Data for processing:
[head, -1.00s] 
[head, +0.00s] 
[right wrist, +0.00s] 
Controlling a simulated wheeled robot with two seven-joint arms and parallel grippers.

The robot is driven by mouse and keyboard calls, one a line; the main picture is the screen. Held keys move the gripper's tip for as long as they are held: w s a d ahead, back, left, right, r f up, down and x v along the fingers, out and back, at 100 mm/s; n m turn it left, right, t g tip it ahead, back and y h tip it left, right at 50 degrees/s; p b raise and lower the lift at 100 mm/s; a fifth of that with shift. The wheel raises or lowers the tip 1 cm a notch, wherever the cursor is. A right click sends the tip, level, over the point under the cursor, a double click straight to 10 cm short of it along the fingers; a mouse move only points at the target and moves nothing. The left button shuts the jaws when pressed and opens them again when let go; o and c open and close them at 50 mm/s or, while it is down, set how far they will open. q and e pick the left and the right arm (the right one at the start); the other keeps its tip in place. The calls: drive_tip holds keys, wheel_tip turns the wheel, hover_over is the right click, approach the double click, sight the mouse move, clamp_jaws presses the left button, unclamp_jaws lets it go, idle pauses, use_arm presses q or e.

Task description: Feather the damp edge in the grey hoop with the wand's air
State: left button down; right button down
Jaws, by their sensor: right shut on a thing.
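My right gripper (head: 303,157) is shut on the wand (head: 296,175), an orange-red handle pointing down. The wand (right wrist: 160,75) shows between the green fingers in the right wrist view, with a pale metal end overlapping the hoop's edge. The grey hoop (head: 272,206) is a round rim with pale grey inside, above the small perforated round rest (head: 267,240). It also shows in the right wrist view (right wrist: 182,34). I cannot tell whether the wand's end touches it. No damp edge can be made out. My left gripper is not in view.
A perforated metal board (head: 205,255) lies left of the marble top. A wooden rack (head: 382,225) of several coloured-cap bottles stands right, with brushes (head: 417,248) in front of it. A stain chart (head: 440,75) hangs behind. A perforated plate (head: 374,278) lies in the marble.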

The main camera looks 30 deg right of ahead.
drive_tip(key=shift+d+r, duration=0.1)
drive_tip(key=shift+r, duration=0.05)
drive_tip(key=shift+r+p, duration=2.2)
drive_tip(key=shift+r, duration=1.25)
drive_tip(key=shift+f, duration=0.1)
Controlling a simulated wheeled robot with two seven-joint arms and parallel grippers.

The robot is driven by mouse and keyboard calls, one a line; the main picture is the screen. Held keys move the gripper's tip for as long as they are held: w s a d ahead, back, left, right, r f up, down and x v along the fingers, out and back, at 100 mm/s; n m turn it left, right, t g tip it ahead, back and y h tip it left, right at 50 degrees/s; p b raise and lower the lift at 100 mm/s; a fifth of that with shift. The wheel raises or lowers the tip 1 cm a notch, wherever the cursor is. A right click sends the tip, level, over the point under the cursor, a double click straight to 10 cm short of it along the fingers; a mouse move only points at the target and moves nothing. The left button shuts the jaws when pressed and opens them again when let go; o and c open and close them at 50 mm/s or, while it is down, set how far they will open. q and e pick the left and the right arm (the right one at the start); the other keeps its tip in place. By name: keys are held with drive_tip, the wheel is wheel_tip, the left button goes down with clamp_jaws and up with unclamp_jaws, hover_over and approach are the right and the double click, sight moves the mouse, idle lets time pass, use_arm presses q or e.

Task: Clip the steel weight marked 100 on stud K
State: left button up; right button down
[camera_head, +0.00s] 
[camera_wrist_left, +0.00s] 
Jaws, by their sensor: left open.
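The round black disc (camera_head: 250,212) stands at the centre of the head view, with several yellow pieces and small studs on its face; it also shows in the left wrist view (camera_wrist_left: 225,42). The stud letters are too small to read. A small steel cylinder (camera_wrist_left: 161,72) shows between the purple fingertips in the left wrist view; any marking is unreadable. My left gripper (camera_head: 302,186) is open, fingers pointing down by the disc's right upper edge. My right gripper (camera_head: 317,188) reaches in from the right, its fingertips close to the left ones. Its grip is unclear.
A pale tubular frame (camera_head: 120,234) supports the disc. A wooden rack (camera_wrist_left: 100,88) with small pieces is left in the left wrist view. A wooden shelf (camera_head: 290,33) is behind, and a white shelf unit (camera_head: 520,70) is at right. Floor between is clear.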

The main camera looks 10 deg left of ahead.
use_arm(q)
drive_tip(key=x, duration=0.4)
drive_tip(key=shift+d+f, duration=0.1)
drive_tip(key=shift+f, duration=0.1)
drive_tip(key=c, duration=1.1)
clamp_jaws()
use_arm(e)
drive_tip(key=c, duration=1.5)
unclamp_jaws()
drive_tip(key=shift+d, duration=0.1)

The task:
Go through the listing above and pull out each line containing the word "State".

The response:
State: left button down; right button down
State: left button up; right button down

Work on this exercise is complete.